Hope for Lake Fishers Coming
Digong was right.
Fishing area access of small fishers have long been impinged by
the operation of fish farming activities in all lakes. Laguna lake is the biggest example. Every time we fly out of Manila, the
issue of inequity of fishing access stares upon us. The area of fish pens cover
just 25% of the lake, so the argument of the LLDA goes, but the area of that 25% is what used to be the main fishing grounds of the small scale fishers. It is the area
that blocks the path of fishers to their fishing grounds. It is the area that is important for the
indigenous fish species in order to complete its life cycle. It is also major source of
conflict where many fishers have died in pursuit of claiming their traditional fishing ground that one day was fenced off and guarded by heavily armed guards.
Impacts
Sadly, the laguna lake fisheries mirrors how our country’s
fisheries resources have been mismanaged all along. Similar to Taal, Sampaloc, Lake Buhi and the
rest of Philippine lakes, fish pens, fish cages and other fish farming have
overrun the use of these lakes and on the process, displaced the small scale
fishers of their fishing grounds, deprived them of their livelihood. The impact
is catastrophic. The great abundance of the traditional fish species are now rarely caught. In its place include the invasive species such as tilapia, janitor fish, the knife fish. These species have all but eaten
up the tasty native fishes such as ayungin,
hito, dalag, puyo and guorami.
Taal lake is another fitting example of how not to manage
lake fisheries. Tawilis, yes that famous fresh water sardines, is a delicious
fish and with high value. Its production in the 1970s and 1980s hovers around
70,000 thousand tons. In 2012, its production is barely 100 metric tons. It was
replaced by culture of tilapia in cages producing a meager 50,000 tons per
year. It gained notoriety when the lake ecosystem collapsed as a result of
culturing more fish beyond the lake capacity to cleanse itself. The economic loss was
massive, fish kills fouled the whole region and
impacting even the thriving tourism industry.
Misplaced Priority?
The local government are tasked to managed the resources but
has no idea on how to balance development with maintaining the environment. The
immediate impacts are with the poor fishers. If the tawilis production were
maintained, the value generated from tawilis fisheries will dwarf the tilapia
production from the lake and the environment of Taal lake will have remained
pristine.
But why did the local government allow it to happen?

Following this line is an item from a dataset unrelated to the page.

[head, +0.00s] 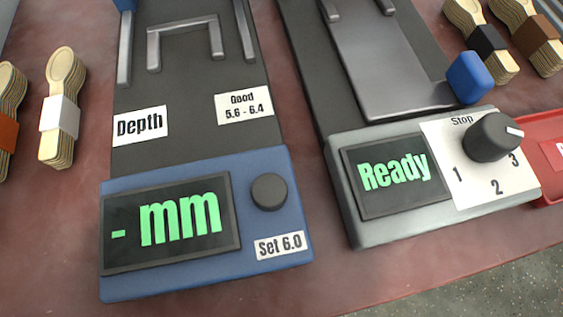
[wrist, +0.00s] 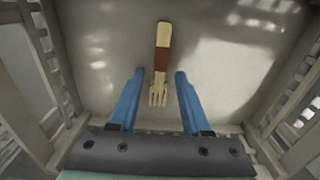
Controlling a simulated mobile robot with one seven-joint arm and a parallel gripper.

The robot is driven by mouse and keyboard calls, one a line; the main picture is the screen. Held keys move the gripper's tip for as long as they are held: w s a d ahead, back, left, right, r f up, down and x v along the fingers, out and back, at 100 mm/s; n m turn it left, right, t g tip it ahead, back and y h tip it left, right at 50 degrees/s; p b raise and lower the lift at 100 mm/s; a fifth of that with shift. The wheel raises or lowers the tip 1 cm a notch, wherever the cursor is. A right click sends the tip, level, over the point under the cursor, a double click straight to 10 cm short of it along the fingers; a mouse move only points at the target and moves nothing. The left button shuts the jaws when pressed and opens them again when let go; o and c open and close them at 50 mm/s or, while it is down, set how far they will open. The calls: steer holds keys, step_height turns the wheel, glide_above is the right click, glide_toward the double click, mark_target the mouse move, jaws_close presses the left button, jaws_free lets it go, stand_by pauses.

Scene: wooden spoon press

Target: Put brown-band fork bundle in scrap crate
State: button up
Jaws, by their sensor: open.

Greed. Ignorance or Both. Fish farming are businesses and
LGUs get revenues from business permits and taxes. But if we take the value of
lost livelihood, amount of subsidies that LGUs give to support the poor fishers,
and the value of loss of ecosystem function will be staggering.
It is a no brainer. Wild capture, when properly managed,
will enable fishers to live way above the poverty threshold for generations. No
fish farming, no matter how efficient, can replace the benefits coming from
well managed capture fisheries. It is
sad to note that when fisheries collapses, fish farming is promoted to replace
food production instead of investing on rebuilding them.
Why?
Because fisheries bureaucrats are evaluated not how the
fisheries is performing but through increase in production, often at the
expense of the environment.J
Today, similar to
Laguna lake, fish cages occupy large areas of the lake, depriving local fishers
the sufficient area where tawilis could grow in abundance. Escapees of tilapia
and introduced catfish called Pangasius (market name: cream dory), feed on
tawilis and the wild capture fisheries of the lake has become more of tilapia
and catfish fisheries.
Unless we do drastic measures, these lakes will all die from
pollution arising from bad culture practices. The tawilis and the ayungins will
disappear from our plates, depriving us of our culture eating our staple food consisting of rice and fish coming from our lakes. BFAR has set standards for culture but business permits are given by LGUs without due regard
to the negative impacts of overproduction. Monitoring of these farms against this standards are yet to be undertaken. Sadly, its always the poor wild
capture fishers that are impacted by this bad practice.
With the directive of President Digong to give back their fishing grounds, brings ample hope that with proper management of the capture fisheries, poverty among lake fisherfolks will be a thing of the past.